[Entries from a robot dataset]

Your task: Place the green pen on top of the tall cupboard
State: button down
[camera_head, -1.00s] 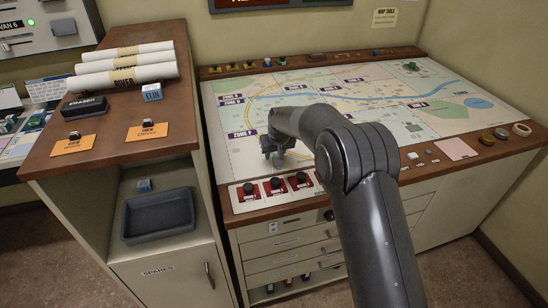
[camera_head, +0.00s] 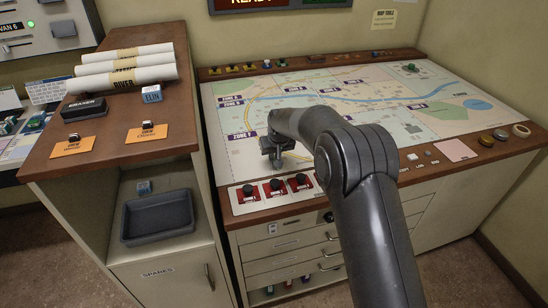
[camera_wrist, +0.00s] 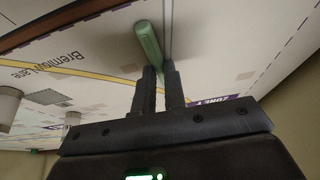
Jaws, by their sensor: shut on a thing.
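My gripper (camera_wrist: 158,70) shows in the wrist view with its two dark fingers close together, shut on a green pen (camera_wrist: 149,45). The pen points away from the fingers, over the map. In the head view my gripper (camera_head: 276,160) is small and dark above the near left part of the map table, and the pen cannot be made out there. The tall cupboard (camera_head: 105,125) stands at the left, with a brown wooden top, apart from my gripper.
On the cupboard top are rolled maps (camera_head: 125,68), a black eraser box (camera_head: 84,107), a blue ELIN block (camera_head: 152,92) and two orange cards (camera_head: 147,133). Its front middle is bare. Red-based knobs (camera_head: 275,188) line the map table's (camera_head: 380,115) near edge.

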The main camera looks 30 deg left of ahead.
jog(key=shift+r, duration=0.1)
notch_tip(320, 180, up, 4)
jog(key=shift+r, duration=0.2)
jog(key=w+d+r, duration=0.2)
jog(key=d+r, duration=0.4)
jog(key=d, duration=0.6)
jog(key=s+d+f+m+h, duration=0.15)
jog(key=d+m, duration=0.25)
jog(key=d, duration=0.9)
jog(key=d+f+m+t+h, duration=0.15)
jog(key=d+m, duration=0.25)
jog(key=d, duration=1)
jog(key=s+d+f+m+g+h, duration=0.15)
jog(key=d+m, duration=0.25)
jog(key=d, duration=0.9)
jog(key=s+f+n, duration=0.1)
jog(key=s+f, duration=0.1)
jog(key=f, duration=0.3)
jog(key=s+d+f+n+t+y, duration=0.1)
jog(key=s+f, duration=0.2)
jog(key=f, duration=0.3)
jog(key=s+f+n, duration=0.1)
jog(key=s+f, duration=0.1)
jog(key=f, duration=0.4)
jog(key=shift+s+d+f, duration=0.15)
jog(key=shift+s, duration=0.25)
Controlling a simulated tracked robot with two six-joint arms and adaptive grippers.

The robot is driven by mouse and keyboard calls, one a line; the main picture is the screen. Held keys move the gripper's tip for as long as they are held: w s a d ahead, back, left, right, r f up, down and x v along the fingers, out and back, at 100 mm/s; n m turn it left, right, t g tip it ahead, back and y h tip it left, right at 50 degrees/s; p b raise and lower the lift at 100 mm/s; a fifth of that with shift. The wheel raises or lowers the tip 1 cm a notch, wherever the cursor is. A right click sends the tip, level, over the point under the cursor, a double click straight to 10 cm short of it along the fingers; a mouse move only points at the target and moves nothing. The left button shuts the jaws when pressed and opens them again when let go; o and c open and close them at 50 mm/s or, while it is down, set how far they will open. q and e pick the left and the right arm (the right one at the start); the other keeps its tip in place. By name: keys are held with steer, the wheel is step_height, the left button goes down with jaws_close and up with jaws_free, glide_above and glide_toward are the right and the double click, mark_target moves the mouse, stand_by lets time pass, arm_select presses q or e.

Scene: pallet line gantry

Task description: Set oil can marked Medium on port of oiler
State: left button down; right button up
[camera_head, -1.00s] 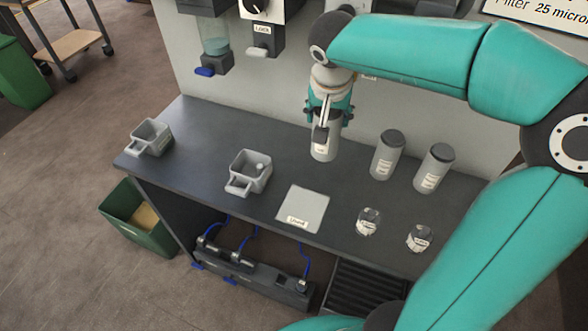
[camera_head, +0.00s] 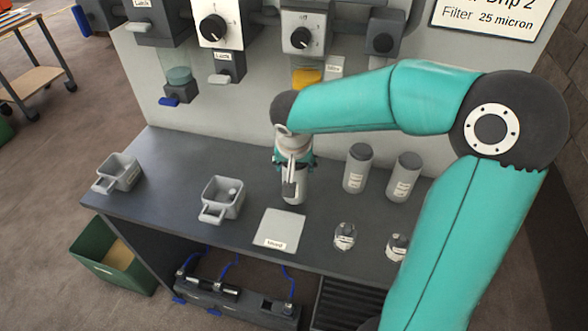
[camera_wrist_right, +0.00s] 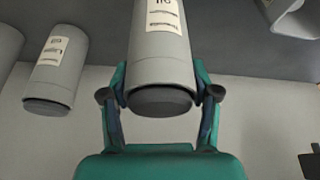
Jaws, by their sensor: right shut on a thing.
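My right gripper (camera_head: 293,163) is shut on a grey oil can (camera_head: 293,190) with a dark cap. In the right wrist view the fingers (camera_wrist_right: 162,94) close on both sides of this can (camera_wrist_right: 160,45), near its cap. Its label is upside down there and only partly in view. In the head view the can is behind the pale square mat (camera_head: 279,228); whether it touches the bench is unclear. The wall units include a teal bowl (camera_head: 180,76) and an amber bowl (camera_head: 307,77); I cannot tell which port is the oiler's. My left gripper is out of view.
Two capped grey cans (camera_head: 357,170) (camera_head: 403,178) stand right of my gripper. Two small labelled jars (camera_head: 344,236) (camera_head: 396,247) stand in front of them. Grey handled trays (camera_head: 118,172) (camera_head: 221,199) sit on the left of the bench (camera_head: 165,160). A green bin (camera_head: 115,262) is on the floor.

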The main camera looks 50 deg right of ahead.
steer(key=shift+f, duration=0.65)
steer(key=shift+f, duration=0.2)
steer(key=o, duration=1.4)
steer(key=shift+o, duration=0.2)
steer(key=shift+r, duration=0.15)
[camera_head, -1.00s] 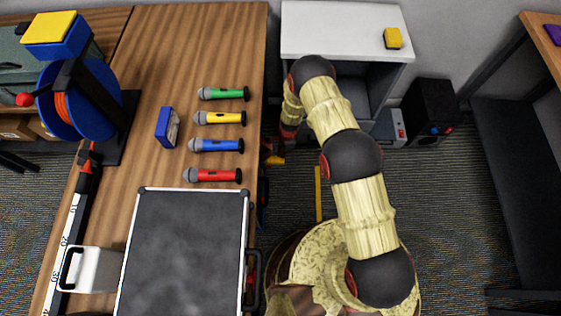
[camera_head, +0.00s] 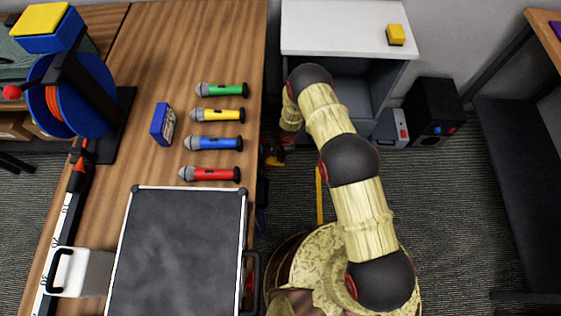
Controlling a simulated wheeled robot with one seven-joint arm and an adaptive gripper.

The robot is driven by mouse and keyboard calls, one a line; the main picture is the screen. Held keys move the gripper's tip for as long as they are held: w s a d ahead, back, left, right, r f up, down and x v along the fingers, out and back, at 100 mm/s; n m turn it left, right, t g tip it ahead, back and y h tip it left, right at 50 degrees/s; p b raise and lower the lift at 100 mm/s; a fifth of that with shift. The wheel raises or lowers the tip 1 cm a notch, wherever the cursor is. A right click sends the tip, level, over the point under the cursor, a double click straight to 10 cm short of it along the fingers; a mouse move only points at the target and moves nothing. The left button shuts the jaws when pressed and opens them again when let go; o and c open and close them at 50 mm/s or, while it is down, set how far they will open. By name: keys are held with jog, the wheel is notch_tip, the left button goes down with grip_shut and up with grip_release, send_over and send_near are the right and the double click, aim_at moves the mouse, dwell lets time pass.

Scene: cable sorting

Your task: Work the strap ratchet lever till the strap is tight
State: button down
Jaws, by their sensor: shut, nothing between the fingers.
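My gripper (camera_head: 272,154) is small in the head view, low beside the right edge of the wooden table. It is shut, with nothing seen between its fingers. My forearm hides part of the area around it. I cannot make out the strap ratchet or its lever for certain. Small dark and yellow-orange parts show close to the gripper at the table's side, too small to tell apart or to say whether they touch it. A yellow strip (camera_head: 320,195) lies on the floor to the right of the gripper; I cannot tell whether it is strap.
The table (camera_head: 190,45) holds several microphones, a blue box (camera_head: 163,124), a dark-topped case (camera_head: 180,250) and a blue cable reel (camera_head: 75,100). A white cabinet (camera_head: 345,30) stands behind my arm, with a black box (camera_head: 433,110) to its right.

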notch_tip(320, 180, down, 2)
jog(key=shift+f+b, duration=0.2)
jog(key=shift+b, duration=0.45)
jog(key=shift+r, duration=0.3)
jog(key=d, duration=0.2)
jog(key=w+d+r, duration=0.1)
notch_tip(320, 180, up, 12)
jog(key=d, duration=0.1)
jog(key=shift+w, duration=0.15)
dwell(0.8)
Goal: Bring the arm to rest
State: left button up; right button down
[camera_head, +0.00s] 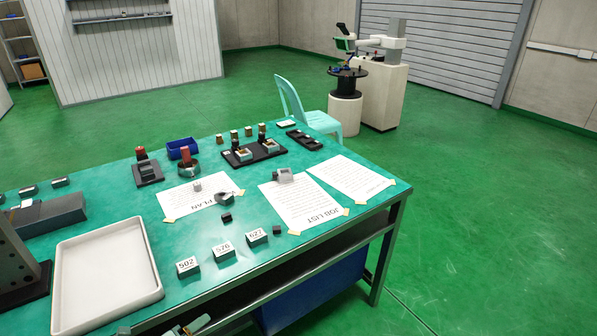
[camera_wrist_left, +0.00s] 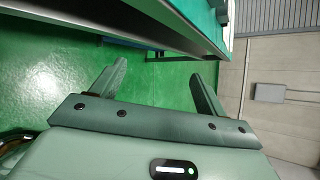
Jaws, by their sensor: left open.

## GOAL
Excluding the pictures, reproduce every entry exactly as given.

## REPLY TO THE EXERCISE
Your task: Place the green pen on top of the tall cupboard
State: button down
[camera_head, -1.00s] 
[camera_head, +0.00s] 
[camera_wrist, +0.00s] 
Jaws, by their sensor: shut on a thing.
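My gripper (camera_wrist: 158,70) shows in the wrist view with its two dark fingers close together, shut on a green pen (camera_wrist: 149,45). The pen points away from the fingers, over the map. In the head view my gripper (camera_head: 276,160) is small and dark above the near left part of the map table, and the pen cannot be made out there. The tall cupboard (camera_head: 105,125) stands at the left, with a brown wooden top, apart from my gripper.
On the cupboard top are rolled maps (camera_head: 125,68), a black eraser box (camera_head: 84,107), a blue ELIN block (camera_head: 152,92) and two orange cards (camera_head: 147,133). Its front middle is bare. Red-based knobs (camera_head: 275,188) line the map table's (camera_head: 380,115) near edge.

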The main camera looks 30 deg left of ahead.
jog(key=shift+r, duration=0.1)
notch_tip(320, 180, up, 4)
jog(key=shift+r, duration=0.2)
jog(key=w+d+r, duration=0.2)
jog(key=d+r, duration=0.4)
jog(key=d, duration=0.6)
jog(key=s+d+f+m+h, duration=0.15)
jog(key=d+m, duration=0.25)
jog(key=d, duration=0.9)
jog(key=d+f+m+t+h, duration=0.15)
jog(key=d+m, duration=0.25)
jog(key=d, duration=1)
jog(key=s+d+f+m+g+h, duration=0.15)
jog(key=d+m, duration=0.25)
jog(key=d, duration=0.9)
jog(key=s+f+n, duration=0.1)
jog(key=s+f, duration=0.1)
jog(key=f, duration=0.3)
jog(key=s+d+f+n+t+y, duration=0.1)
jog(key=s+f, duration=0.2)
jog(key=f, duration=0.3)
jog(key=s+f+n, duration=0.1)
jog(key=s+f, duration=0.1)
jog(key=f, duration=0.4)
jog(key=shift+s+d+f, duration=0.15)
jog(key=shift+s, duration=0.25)
Controlling a simulated tracked robot with two six-joint arms and adaptive grippers.

The robot is driven by mouse and keyboard calls, one a line; the main picture is the screen. Held keys move the gripper's tip for as long as they are held: w s a d ahead, back, left, right, r f up, down and x v along the fingers, out and back, at 100 mm/s; n m turn it left, right, t g tip it ahead, back and y h tip it left, right at 50 degrees/s; p b raise and lower the lift at 100 mm/s; a fifth of that with shift. The wheel raises or lowers the tip 1 cm a notch, wherever the cursor is. A right click sends the tip, level, over the point under the cursor, a double click straight to 10 cm short of it along the fingers; a mouse move only points at the target and moves nothing. The left button shuts the jaws when pressed and opens them again when let go; o and c open and close them at 50 mm/s or, while it is down, set how far they will open. q and e pick the left and the right arm (the right one at the start); the other keeps its tip in place. By name: keys are held with steer, the wheel is step_height, the left button goes down with jaws_close and up with jaws_free, glide_above and glide_toward are the right and the double click, mark_target moves the mouse, stand_by lets time pass, arm_select presses q or e.

Scene: pallet line gantry

Task description: Set oil can marked Medium on port of oiler
State: left button down; right button up
[camera_head, -1.00s] 
[camera_head, +0.00s] 
[camera_wrist_right, +0.00s] 
Jaws, by their sensor: right shut on a thing.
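My right gripper (camera_head: 293,163) is shut on a grey oil can (camera_head: 293,190) with a dark cap. In the right wrist view the fingers (camera_wrist_right: 162,94) close on both sides of this can (camera_wrist_right: 160,45), near its cap. Its label is upside down there and only partly in view. In the head view the can is behind the pale square mat (camera_head: 279,228); whether it touches the bench is unclear. The wall units include a teal bowl (camera_head: 180,76) and an amber bowl (camera_head: 307,77); I cannot tell which port is the oiler's. My left gripper is out of view.
Two capped grey cans (camera_head: 357,170) (camera_head: 403,178) stand right of my gripper. Two small labelled jars (camera_head: 344,236) (camera_head: 396,247) stand in front of them. Grey handled trays (camera_head: 118,172) (camera_head: 221,199) sit on the left of the bench (camera_head: 165,160). A green bin (camera_head: 115,262) is on the floor.

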The main camera looks 50 deg right of ahead.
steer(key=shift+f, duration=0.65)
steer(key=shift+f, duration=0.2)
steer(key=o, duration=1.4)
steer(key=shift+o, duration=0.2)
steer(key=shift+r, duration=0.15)
[camera_head, -1.00s] 
[camera_head, +0.00s] 
Controlling a simulated wheeled robot with one seven-joint arm and an adaptive gripper.

The robot is driven by mouse and keyboard calls, one a line; the main picture is the screen. Held keys move the gripper's tip for as long as they are held: w s a d ahead, back, left, right, r f up, down and x v along the fingers, out and back, at 100 mm/s; n m turn it left, right, t g tip it ahead, back and y h tip it left, right at 50 degrees/s; p b raise and lower the lift at 100 mm/s; a fifth of that with shift. The wheel raises or lowers the tip 1 cm a notch, wherever the cursor is. A right click sends the tip, level, over the point under the cursor, a double click straight to 10 cm short of it along the fingers; a mouse move only points at the target and moves nothing. The left button shuts the jaws when pressed and opens them again when let go; o and c open and close them at 50 mm/s or, while it is down, set how far they will open. By name: keys are held with jog, the wheel is notch_tip, the left button goes down with grip_shut and up with grip_release, send_over and send_near are the right and the double click, aim_at moves the mouse, dwell lets time pass.

Scene: cable sorting

Your task: Work the strap ratchet lever till the strap is tight
State: button down
Jaws, by their sensor: shut, nothing between the fingers.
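My gripper (camera_head: 272,154) is small in the head view, low beside the right edge of the wooden table. It is shut, with nothing seen between its fingers. My forearm hides part of the area around it. I cannot make out the strap ratchet or its lever for certain. Small dark and yellow-orange parts show close to the gripper at the table's side, too small to tell apart or to say whether they touch it. A yellow strip (camera_head: 320,195) lies on the floor to the right of the gripper; I cannot tell whether it is strap.
The table (camera_head: 190,45) holds several microphones, a blue box (camera_head: 163,124), a dark-topped case (camera_head: 180,250) and a blue cable reel (camera_head: 75,100). A white cabinet (camera_head: 345,30) stands behind my arm, with a black box (camera_head: 433,110) to its right.

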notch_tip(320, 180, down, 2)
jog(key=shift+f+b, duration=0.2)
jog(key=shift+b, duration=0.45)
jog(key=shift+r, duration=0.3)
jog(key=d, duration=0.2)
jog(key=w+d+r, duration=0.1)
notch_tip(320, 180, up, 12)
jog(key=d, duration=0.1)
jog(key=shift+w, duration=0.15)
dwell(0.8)
Goal: Bring the arm to rest
State: left button up; right button down
[camera_head, +0.00s] 
[camera_wrist_left, +0.00s] 
Jaws, by their sensor: left open.

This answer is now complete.